10 Modest Bridal Trends from Around the World
In the Western World, white or ivory has been the color of choice for modest wedding dresses since Queen Victoria popularized the trend in 1840. However, in cultures around the world, marriage is often celebrated with colored gowns. These gowns can range in color from red to black and everything in between. Read on to see how brides across the world dress for their big day!
Bridal traditions vary greatly across Afghanistan, depending on the region and tribe of the bride and groom. However, green, which represents the fertility of nature, is often a color of choice.
In China, it is common for brides to pick not one wedding dress but three!
The first dress a bride wears is a modest, traditional red dress called a qipao or cheongsam. This is because red is the color of joy, luck and good fortune in Chinese culture. After the traditional ceremony, many brides change into a white dress that reflects western fashion. Finally, she is sent off as a married woman in a gown of any color she chooses.
Like Western brides, many brides in Egypt prefer white gowns, although it is most common for these gowns to be realized in a Muslim modesty standard known as “hijabi.”
Wedding dresses in Ghana are traditionally made from distinctively colorful woven kente fabric. Kente fabric comes in a range of patterns and styles, as do these gorgeously vibrant wedding dresses.

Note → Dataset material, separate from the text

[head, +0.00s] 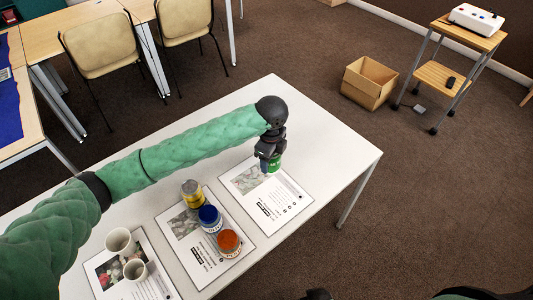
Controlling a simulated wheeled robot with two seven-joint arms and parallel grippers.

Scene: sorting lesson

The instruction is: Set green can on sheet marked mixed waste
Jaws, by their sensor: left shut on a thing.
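The green can (274,164) is between the fingers of my left gripper (267,162), which is shut on it and partly hides it. The can is over the far part of the rightmost printed sheet (270,212) on the white table. Whether its base touches the paper I cannot tell. This sheet has a picture, a dark label and otherwise bare paper; its print is too small to read, so I cannot confirm which sheet is marked mixed waste. My right gripper is not in view.
A middle sheet (204,258) bears a yellow can (192,192), a blue-lidded jar (209,217) and an orange-lidded jar (228,241). The left sheet (155,287) holds two white cups (119,241). The table (325,150) is clear at right. A cardboard box (368,83) stands on the floor.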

For traditional Japanese weddings, brides wear a white kimono lined in red. In Japan, the mixture of these two colors symbolizes good fortune, new beginnings and happiness – things every bride-to-be wants!
If you’re a Moroccan bride, sunny yellow is your best pick! Moroccans favor modest wedding dresses in bright yellow because they believe this color wards off the evil eye. Not a huge fan of yellow? Some brides may choose to wear green for good luck and to represent the fertility of the earth.
Perhaps more than any other region of the world, India is known for its colorful celebrations and holidays, and weddings are no exception! Traditionally, Indian brides wear colorful silk saris embroidered with golden thread.
Just as India is a vast subcontinent, so too is there a vast range of colors and decorations that can adorn saris. Depending on the region (and personal preference of the bride, of course!), saris can range in color from red to pink to purple and maroon, all of which are considered auspicious colors.
In Korea, brides traditionally wear a colorful upper garment called a wonsam over a traditional wedding dress called a hanbok. Wonsams are usually intricately embroidered and can come in a range of colors, whilst hanboks are usually made of silk.
Whilst colorful or white wedding dresses are the order of the day across most cultures, in Spain brides celebrate with black gowns, which represent a couple’s vow to love each other until “death do us part.”
Unlike many wedding traditions, a Xhosa wedding does not just celebrate the marital union of the couple. It is also a rite of passage for the bride. Before the wedding ceremony the bride is considered a girl and, after, she is considered a woman.
Because of this, a bride’s dress (umbaco), head dress and accessories all have great symbolic and ritualistic value. For example, while unmarried girls wear shorter skirts, married women must wear skirts that are at least ankle length. This length serves two purposes: one, to show the world that the bride is no longer a girl, and two, it is meant to discourage would-be suitors.